In deals involving storm-damaged properties, negotiations will most likely have to start all over again — provided the buyer still wants the house.

“Under the contract,” Mr. Penner said, “generally the seller is obligated to repair the damage. The question is, can the seller repair it? And is it adequate to the buyer?”

Denise Walsh, a partner in Gigliotti Walsh Fine Properties, which specializes in beach homes in Fairfield, Conn., was negotiating a deal for a waterfront property when the storm hit.

“Don’t you know the buyer got a boat, rowed by the house that he’s negotiating and took photos,” Ms. Walsh said. “He e-mailed me photos of the property and said: ‘Good news! I’m still interested. But what do we do about this?’ So now the negotiation is going to take a different turn.”
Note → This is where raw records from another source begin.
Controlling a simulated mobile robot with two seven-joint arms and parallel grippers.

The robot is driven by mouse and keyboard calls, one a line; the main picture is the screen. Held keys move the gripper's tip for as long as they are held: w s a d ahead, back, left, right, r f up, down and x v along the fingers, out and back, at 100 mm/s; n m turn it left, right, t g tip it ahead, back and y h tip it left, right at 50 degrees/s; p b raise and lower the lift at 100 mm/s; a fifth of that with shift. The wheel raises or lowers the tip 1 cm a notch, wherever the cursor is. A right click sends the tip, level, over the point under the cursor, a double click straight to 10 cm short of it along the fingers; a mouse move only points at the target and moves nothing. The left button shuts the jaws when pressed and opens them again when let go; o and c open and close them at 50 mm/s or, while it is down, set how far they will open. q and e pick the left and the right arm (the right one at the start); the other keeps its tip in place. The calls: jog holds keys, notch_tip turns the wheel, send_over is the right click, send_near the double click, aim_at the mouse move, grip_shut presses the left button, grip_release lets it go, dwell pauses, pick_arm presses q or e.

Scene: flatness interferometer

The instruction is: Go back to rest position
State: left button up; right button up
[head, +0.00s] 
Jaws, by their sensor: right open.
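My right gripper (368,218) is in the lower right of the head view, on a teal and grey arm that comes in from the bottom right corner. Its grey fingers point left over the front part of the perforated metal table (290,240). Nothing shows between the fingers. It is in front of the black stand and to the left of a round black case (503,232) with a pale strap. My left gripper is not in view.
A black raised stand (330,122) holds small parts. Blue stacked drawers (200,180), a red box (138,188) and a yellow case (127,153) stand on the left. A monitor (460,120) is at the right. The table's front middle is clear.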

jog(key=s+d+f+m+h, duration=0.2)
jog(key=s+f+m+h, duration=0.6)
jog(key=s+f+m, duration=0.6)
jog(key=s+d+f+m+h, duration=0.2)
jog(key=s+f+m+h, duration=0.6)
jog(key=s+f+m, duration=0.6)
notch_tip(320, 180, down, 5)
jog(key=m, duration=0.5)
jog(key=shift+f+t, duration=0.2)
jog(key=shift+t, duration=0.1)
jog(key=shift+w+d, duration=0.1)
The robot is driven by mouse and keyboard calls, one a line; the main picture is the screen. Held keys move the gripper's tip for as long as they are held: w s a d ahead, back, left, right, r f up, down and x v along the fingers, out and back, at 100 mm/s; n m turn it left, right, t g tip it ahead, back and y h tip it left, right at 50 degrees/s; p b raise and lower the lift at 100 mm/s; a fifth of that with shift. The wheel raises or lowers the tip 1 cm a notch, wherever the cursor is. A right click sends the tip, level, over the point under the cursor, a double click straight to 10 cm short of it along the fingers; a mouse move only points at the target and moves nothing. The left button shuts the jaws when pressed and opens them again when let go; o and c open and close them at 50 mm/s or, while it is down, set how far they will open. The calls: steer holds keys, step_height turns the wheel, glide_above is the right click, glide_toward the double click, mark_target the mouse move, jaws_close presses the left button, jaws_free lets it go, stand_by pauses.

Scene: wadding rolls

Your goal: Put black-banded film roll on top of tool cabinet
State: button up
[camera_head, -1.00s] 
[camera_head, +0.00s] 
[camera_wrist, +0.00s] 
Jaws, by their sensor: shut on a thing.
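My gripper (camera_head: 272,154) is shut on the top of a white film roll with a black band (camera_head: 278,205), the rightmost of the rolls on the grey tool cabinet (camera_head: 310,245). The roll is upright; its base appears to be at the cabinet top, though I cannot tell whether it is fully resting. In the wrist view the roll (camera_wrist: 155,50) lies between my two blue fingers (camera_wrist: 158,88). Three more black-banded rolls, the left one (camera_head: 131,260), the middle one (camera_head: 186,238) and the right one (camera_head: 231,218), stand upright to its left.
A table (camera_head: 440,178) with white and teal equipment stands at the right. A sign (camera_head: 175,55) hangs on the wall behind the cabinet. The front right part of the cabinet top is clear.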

In cases in which buyer and seller are able to reach a new agreement, an appraiser will be sent out to verify that the house is back in functional condition after repairs are completed.

One factor that buyers may want to consider in deciding whether to go through with a purchase is the prospect of rising premiums.

“Going forward, a lot of insurance companies may re-evaluate their risk exposures,” noted Greg McBride, a senior financial analyst for Bankrate.com. “In Florida, any year in which they have a bad year of hurricanes, there’s a mass exodus of insurance companies. This can result in higher premiums.”

As to whether the storm’s impact will drive down property values on the coast, Ms. Walsh expects any dip in prices to be short-lived.

“There probably will be some deals,” she said, “because there will be some people who don’t have the cash to make the repairs, and they will just decide to sell. But I would be shocked if the market didn’t go right back to where it was, come the spring.”